Alternative forms[edit]

Etymology[edit]

From a poetic metaphor by Henry Wadsworth Longfellow (1807-1882):

  • 1874, Henry Wadsworth Longfellow, Tales of a Wayside Inn, part 3, section 4:
    Ships that pass in the night, and speak each other in passing,
    Only a signal shown and a distant voice in the darkness;
    So on the ocean of life we pass and speak one another,
    Only a look and a voice, then darkness again and a silence.

Noun[edit]

ships that pass in the night (plural only)

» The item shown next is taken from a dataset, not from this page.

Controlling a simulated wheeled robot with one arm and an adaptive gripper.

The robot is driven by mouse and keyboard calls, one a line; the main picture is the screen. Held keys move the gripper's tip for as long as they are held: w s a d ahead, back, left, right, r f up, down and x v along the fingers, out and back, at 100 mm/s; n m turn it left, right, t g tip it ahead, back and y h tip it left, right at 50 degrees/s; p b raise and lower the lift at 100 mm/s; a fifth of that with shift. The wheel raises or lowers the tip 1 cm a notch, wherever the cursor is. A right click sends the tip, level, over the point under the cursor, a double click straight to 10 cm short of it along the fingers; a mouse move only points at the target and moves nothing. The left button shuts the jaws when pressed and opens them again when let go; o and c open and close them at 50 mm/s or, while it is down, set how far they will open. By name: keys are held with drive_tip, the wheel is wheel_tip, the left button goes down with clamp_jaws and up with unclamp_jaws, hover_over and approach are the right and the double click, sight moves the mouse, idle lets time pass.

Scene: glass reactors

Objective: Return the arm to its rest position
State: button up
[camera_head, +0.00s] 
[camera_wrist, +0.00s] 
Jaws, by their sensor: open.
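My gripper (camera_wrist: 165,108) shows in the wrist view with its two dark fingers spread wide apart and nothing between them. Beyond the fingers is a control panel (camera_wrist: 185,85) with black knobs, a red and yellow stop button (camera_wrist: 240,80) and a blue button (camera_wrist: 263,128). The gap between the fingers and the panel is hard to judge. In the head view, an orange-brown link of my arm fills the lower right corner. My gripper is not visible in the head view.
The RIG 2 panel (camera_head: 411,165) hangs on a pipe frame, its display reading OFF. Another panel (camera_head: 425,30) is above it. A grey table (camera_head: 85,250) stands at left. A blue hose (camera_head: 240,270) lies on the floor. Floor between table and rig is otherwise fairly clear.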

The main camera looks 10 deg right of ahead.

  1. (idiomatic) Two or more people who encounter one another in a transitory, incidental manner and whose relationship is without lasting significance; two or more people who almost encounter one another, but do not do so.
    • 1922, P. G. Wodehouse, The Girl on the Boat, chapter 4:
      [H]e sat down and we got into conversation. There wasn't time to talk much. . . . We got along famously. But—oh, well, it was just another case of ships that pass in the night.
    • 1996 January 7, Isabel Wolff, "Arts & Entertainment: How We Met—Charles Collingwood and Judy Bennett," The Independent (UK) (retrieved 19 Oct 2013):
      We very seldom work together on The Archers, we're rarely in the same episodes, so often we're ships that pass in the night.
    • 2008, MaryRose Occhino, The Sign of the Dove, ISBN 9780425207314, page 135:
      They may have passed each other in the lobby or on the elevator of the building they worked in, but as far as I know, they never had the opportunity to even say hello. They were like two ships that passed in the night.
    • 2011 July 15, Kim Bielenberg, "18 holes with the Holywood hero," Independent (Ireland) (retrieved 19 Oct 2013):
      At one point, Gerry McIlroy had two jobs, putting in a 100-hour week as a cleaner and barman, while his mother Rosie worked a night shift in a factory. . . . Rosie and Gerry were like ships that passed in the night.
  2. (idiomatic, by extension) Things which have no significant connection or commonality.
    • 1966 Feb. 9, James Reston, "Ships Passing In The Night," St. Petersburg Times, page 14A (retrieved 19 Oct 2013):
      [T]he central figures in the action seem vaguely unrelated to one another, like ships passing in the night.
    • 1984, Susan C. Farkas, Changes & Challenges: City Schools in America, ISBN 9780937846957, page 129 (Google search result):
      "Education and business used to be like two ships that passed in the night," said Delaware Gov. Pierre duPont.
    • 1998 October 26, Jennifer Dunning, "In Performance: Dance," New York Times (retrieved 19 Oct 2013):
      In "Episode"—the opening dance—choreography, music, performances and underlying apparent themes looked like ships passing in the night. Nothing connected until a solo danced by a prowling, sensual Christopher Bonomo.
    • 1999, Janet Duitsman Cornelius, Slave Missions and the Black Church in the Antebellum South, ISBN 9781570032479, page 68 (Google preview):
      Ordinarily the missionaries' religion and the slaves' religion were like two ships that pass in the night.
    • 2009 February 14, Richard Dawkins, "The Science Show: Interpreting Darwin's theory" (transcript of interview), abc.net.au (Australia) (retrieved 19 Oct 2013):
      As a connoisseur of enigmatic titles . . . the Gouldian title that gives me most pleasure is a joint paper, "Clams and brachiopods: Ships that pass in the night," in a learned journal.